On retrouve parmi mes morceaux préférés notre amie Zahia – dont j’avais parlé dans le post sur les chanteuses sans voix – avec son groupe Electropic, pour un titre disons électro cha-cha – les eighties avaient aussi tenté un premier revival chelou des musiques latines perçues comme kitsch, mais je pense qu’on peut dire que c’était en partie un sous-genre du revival fifties/sixties. J’aime aussi beaucoup le gimmick “Ça s’arrange pas” de ZigZag et “Rêve de star” de Yogo avec ses textes stream of consciousness et sa ligne de chant plus sophistiquée que la moyenne de ce qu’on entend sur le reste du disque. Mais la chanson qui m’obsède et qui me tue plus que toutes les autres, c’est sans aucun doute “Démodée” de Janou, un morceau de revenge pop interprété par une toute jeune fille à l’époque âgée de 9 ans, et qui raconte avec un accent pied-noir mignon à mourir ses histoires de collégienne vexée par un type qui la trouve “Démodée” mais qui heureusement finira par regretter de lui avoir mis un vent. C’est le genre de choses qui a l’air plutôt gadget au départ mais dont on ne peut très vite plus se passer. Ça aurait dû être un tube, au même titre qu’un autre titre de gamine que Vidal aurait peut-être pu inclure dans le tracklisting d’une de ses deux anthologies, à savoir “Cool Raoul Relax Max” de Caroline.

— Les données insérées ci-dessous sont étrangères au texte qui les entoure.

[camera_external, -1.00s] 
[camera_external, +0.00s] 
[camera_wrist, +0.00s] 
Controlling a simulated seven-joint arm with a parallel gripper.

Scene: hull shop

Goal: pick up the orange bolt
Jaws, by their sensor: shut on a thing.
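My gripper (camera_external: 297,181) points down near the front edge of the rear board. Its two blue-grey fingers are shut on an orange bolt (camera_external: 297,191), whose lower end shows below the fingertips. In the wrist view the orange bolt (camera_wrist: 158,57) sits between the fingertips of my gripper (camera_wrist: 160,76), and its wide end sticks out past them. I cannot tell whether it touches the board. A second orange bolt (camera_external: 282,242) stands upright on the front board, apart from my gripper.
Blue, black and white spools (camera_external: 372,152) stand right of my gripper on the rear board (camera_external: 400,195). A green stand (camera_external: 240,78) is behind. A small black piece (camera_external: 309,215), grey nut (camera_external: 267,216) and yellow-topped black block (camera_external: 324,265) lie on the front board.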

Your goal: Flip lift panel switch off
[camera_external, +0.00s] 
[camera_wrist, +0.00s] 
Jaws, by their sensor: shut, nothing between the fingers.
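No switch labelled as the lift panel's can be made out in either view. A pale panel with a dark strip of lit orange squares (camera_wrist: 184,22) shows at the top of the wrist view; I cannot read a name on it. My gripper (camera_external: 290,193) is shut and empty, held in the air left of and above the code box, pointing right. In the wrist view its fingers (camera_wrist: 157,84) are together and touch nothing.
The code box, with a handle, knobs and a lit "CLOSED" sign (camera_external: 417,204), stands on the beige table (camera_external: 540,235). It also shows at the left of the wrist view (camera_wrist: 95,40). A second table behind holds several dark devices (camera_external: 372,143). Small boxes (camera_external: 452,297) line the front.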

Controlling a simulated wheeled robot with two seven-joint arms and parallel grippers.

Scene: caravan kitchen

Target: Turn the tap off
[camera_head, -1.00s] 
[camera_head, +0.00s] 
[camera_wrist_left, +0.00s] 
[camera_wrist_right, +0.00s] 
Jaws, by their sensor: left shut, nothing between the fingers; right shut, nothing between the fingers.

J’ai déjà dit – au sujet de Woo et de Uneven Paths – que pas mal de remarquables rééditions et compilations qui sortent depuis quelques années ont le pouvoir d’enchanter le présent plutôt que de rendre rétromaniaque. Entre le souvenir un peu vague (ou au contraire trop rabâché) d’une époque de plus en plus lointaine et l’image hyper vivace qu’en révèlent aujourd’hui ces recueils se produit en nous une sorte d’épiphanie : une vision floue se précise en quelques mesures et on y distingue alors soudain tellement de choses dont on ne souvenait pas ou qu’on ignorait tout simplement que la notion de nostalgie se dissipe complètement, pour laisser la place à une griserie d’une nature rare : celle de vivre – et non re-vivre – le présent d’hier tel quel, et d’ainsi se rendre compte qu’il est tout autre, neuf et vivant.